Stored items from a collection
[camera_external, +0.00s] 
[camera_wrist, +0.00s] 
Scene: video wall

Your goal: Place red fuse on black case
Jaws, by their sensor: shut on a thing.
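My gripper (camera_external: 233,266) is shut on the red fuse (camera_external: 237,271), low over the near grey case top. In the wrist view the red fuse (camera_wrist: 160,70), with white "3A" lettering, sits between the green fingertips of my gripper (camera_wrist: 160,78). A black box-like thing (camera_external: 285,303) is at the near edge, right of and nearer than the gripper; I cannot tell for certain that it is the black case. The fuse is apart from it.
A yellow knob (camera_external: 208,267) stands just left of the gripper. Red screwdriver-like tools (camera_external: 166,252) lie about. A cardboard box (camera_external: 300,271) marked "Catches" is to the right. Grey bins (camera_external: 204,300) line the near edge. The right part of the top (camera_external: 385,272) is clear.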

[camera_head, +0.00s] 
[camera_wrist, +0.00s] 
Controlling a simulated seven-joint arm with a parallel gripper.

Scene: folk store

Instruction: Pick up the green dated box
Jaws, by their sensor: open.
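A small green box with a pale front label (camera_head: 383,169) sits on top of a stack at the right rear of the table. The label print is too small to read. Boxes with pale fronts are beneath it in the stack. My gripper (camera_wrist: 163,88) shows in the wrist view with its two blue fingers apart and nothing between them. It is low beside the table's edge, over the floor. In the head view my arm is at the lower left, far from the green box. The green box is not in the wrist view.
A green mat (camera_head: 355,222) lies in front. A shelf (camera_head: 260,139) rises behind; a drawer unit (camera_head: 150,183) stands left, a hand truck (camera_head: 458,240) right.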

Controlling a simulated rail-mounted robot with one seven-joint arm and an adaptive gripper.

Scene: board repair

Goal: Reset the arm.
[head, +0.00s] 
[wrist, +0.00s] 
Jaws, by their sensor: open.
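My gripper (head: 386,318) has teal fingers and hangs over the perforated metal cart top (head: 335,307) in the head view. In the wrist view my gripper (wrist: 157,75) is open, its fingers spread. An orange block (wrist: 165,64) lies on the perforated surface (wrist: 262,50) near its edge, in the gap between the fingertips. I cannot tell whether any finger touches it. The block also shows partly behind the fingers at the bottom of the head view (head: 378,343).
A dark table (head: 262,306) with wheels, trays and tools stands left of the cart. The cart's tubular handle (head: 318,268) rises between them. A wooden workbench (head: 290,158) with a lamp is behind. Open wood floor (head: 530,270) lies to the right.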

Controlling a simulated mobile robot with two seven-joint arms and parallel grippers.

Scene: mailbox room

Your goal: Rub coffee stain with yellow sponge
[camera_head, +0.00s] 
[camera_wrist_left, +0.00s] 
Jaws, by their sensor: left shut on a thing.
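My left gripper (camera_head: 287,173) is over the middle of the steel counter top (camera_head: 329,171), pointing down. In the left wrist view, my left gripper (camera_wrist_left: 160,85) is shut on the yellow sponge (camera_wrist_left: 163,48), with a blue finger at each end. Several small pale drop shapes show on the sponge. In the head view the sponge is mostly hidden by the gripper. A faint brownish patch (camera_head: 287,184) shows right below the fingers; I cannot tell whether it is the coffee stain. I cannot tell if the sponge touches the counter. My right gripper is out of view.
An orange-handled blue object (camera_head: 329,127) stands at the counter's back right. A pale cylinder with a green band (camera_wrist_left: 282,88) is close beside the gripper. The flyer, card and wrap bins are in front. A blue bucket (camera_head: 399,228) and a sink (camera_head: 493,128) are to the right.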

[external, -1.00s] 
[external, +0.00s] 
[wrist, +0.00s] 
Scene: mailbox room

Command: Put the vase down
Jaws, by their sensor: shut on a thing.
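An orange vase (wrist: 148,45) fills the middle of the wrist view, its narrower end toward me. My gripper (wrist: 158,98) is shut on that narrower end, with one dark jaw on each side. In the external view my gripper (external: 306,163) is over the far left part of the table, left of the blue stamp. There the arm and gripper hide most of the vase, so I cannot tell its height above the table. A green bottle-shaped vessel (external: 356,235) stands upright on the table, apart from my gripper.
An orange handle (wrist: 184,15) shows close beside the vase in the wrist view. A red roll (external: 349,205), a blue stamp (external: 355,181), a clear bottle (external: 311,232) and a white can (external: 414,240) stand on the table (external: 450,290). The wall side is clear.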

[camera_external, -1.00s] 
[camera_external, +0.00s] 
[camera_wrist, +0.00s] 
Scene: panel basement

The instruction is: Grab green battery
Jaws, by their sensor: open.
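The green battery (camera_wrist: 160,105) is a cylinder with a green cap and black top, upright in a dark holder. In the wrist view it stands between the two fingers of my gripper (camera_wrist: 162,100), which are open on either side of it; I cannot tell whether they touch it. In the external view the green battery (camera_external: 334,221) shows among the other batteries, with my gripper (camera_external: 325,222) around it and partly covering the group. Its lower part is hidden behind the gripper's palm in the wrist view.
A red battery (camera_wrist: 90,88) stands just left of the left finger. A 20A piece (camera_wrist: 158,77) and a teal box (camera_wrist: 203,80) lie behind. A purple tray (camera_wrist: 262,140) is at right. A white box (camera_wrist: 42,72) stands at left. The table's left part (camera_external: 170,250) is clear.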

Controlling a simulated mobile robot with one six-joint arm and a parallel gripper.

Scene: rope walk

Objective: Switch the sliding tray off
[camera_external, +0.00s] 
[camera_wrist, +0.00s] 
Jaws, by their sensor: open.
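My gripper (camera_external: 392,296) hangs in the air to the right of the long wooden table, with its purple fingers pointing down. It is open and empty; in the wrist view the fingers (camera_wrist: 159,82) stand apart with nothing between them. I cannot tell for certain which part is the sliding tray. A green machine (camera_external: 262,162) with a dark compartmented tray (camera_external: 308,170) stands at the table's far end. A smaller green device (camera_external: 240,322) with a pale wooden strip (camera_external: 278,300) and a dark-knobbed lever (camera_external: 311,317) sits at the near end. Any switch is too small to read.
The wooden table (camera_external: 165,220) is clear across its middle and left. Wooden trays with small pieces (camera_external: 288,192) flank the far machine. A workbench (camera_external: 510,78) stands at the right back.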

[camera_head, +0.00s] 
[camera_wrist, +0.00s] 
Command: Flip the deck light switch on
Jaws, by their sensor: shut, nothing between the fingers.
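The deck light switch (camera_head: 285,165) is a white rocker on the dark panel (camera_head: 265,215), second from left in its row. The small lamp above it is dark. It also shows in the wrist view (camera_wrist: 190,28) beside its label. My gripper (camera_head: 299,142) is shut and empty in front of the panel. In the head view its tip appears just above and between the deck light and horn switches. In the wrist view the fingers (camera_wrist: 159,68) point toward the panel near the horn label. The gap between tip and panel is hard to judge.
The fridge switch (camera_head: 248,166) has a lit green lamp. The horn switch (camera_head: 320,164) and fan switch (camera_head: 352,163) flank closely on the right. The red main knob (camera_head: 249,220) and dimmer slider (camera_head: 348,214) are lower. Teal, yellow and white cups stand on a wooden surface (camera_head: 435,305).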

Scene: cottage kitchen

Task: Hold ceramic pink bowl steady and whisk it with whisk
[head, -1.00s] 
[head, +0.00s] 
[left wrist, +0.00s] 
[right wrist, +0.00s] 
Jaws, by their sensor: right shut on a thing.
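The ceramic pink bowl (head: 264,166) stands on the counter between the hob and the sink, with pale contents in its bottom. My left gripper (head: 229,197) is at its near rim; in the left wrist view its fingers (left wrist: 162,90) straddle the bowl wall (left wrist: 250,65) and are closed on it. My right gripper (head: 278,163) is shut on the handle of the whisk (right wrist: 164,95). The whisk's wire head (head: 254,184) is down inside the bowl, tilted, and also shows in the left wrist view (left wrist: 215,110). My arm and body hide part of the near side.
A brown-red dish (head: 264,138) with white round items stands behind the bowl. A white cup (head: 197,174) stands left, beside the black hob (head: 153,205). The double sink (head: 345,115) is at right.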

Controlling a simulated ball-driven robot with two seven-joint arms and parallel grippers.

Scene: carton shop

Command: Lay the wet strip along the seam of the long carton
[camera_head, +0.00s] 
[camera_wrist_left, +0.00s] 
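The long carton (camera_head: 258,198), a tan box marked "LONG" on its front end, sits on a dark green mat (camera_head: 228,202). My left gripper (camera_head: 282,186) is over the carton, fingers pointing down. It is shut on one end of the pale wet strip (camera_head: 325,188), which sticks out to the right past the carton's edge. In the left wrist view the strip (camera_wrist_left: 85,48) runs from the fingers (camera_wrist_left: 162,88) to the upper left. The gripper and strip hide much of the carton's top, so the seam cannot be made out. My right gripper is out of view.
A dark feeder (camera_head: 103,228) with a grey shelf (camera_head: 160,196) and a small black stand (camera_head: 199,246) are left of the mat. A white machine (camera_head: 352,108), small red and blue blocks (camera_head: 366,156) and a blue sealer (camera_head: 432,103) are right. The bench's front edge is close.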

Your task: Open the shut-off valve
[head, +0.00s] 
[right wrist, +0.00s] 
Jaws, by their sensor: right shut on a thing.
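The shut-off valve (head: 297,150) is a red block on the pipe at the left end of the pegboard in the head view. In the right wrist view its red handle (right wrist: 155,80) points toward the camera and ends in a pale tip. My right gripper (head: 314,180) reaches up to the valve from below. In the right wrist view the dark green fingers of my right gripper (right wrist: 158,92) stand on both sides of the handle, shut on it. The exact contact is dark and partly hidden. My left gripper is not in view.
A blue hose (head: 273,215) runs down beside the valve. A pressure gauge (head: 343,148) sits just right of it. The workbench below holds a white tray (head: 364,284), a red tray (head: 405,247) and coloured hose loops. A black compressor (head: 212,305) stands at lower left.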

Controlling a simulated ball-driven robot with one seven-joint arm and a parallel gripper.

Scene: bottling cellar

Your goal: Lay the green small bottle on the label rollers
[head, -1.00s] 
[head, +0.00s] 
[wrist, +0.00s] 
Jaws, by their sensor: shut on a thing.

Task instructions
Your task is to gather every line with the word "mobile" and copy it.

Result
Controlling a simulated mobile robot with two seven-joint arms and parallel grippers.
Controlling a simulated mobile robot with one six-joint arm and a parallel gripper.

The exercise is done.